I learned how to pair my I-phone with my blue tooth speaker and started playing my Christmas playlist. As a person who sings along with muzak in the store, the playlist can really dominate. I collect all the voices that please me and set an atmosphere; it can function as a musical bubble. I included Respighi’s “Laud to the Nativity” we sang in college. As I listened to the pro sing my tenor solo, I criticized how bad I performed it. I missed the Nativity and the laud as I critiqued the performance.
The aura of Christmas has, for centuries, been refined to the hilt: peaceful (snow on snow), candlelit or firelit (chestnuts roasting), calm and bright (wax burning your hand as you sing on Christmas Eve). We pull out the stops to denude it of most trappings of the original event. We may have colluded with each other to buffer the reality of God with us. Really, those of us who have birthed babies know very well the Christ child was not sleeping in “heavenly peace” with his stressed-out parents in a barn.
I don’t need a buffered relationship
As I was praying, I was distressed that I was messing up my Advent ritual! I was not even praying right. Hmm. Holiday capitalism and our godless perfectionism gets in the way of Advent. All our excessive, ritual buffering (like our favorite sign off, “Stay safe!”) subverts a prayerful Advent. Jesus is like Doris Day getting shot through a filter.
Doris Day was a famous singer in the 1940’s who became a romantic-comedy movie star in the 50’s and 60’s. She’s on my “pop” playlist a few times. She did not like her freckles so she would tell the cameramen, “Gauze me baby” so she could sing Que Sera Sera. The operators applied Vaseline to the lens or used a very sheer piece of silk or plastic to soften her appearance on screen and later mask her wrinkles. She glowed.
Wouldn’t you say that Jesus is effectively gauzed during Advent? Aren’t we seeing him through a controlling lens? I don’t need that. Syria is transforming and Trump is sitting with Macron in Notre Dame. Come, Lord Jesus. Do not stay locked up in that Christmas card!
Christ the Savior is born, again
My prayer became, “I dare not let you get cleaned up. I need you down in the dirt, in the stable with me.” I didn’t say, “Down in the shit,” since that would be unseemly. But no one knows the shit of humanity better than Jesus, right?
Much more than complaining about society and humanity, I want the Spirit of God unleashed by Jesus in me, so I am not only born again but I give birth to him in significant ways.

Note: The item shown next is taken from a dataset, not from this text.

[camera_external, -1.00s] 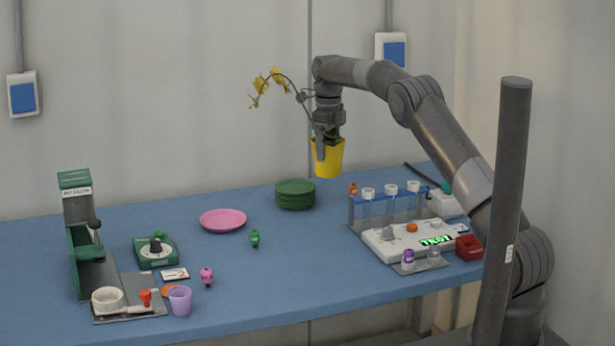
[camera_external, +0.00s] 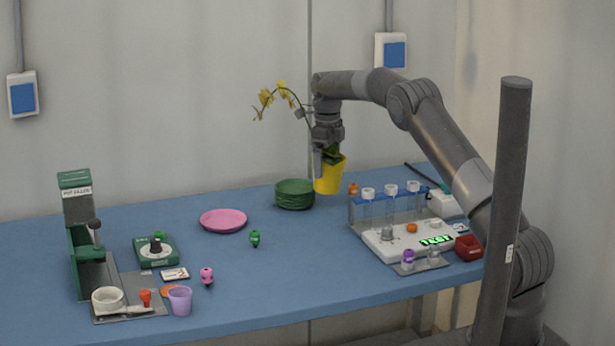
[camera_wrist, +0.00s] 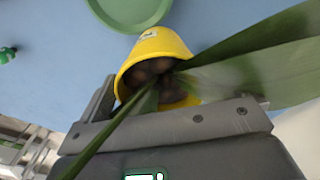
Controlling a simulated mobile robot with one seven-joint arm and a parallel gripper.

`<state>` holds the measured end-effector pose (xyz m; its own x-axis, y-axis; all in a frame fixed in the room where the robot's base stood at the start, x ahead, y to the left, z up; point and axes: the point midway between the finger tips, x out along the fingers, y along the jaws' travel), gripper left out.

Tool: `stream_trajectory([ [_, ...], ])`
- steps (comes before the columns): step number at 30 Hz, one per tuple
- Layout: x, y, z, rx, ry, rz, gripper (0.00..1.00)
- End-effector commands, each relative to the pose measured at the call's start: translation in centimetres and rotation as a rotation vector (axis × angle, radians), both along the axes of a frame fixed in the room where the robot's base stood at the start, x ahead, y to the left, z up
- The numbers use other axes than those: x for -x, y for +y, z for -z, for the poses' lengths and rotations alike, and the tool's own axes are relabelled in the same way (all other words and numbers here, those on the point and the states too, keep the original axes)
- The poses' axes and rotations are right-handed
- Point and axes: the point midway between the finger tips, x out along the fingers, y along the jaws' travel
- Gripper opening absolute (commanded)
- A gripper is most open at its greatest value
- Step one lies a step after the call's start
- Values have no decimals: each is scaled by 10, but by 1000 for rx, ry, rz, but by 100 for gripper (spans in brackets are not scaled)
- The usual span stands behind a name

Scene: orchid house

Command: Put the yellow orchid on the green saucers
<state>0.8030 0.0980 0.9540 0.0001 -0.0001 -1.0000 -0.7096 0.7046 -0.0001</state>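The yellow orchid stands in a yellow pot (camera_external: 329,175), with a thin stem arching up and left to yellow blooms (camera_external: 279,95). My gripper (camera_external: 322,163) is shut on the pot's rim and holds it above the table, just right of the saucers and slightly tilted. The green saucers (camera_external: 295,196) are a stack at the back middle of the table. In the wrist view the yellow pot (camera_wrist: 160,45) shows with dark potting balls and long leaves, and a green saucer (camera_wrist: 131,10) lies beyond it. The leaves partly hide my fingers there.
A pink plate (camera_external: 223,221) lies left of the stack, with a small green bottle (camera_external: 255,238) in front. A blue rack (camera_external: 372,210) with tubes stands right of the stack. The table's front middle is clear.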

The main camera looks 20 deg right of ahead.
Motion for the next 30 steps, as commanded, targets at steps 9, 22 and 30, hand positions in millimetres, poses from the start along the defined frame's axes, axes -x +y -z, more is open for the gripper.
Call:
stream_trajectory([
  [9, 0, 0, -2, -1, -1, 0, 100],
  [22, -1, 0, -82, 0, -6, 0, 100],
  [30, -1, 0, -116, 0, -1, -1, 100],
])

Ronald Rolheiser has encouraged me to do this birthing many times. For him, Mary is a model to imitate not a maiden to admire. From her we get the pattern of incarnation in our lives, hopefully ignited by Advent:
- Let the word of God take root and make you pregnant
- Gestate that by giving it the nourishing sustenance of your own life
- Submit to the pain that is demanded for it to be born to the outside
- Spend years coaxing it from infancy to adulthood
- Do some pondering, accept the pain of not understanding and of letting go.
I guess I am old enough to do some pondering. I don’t make complete sense and neither does Advent or the whole weird world. I think I can let go of the temptation to jump into controlling all that. If I resist, I will be able to welcome Jesus to do what He does: become incarnate in my messy existence. In like manner, I will be much more likely to give birth to the work of the Spirit in me, right in the middle of the turmoil of a world in great need of the true Savior.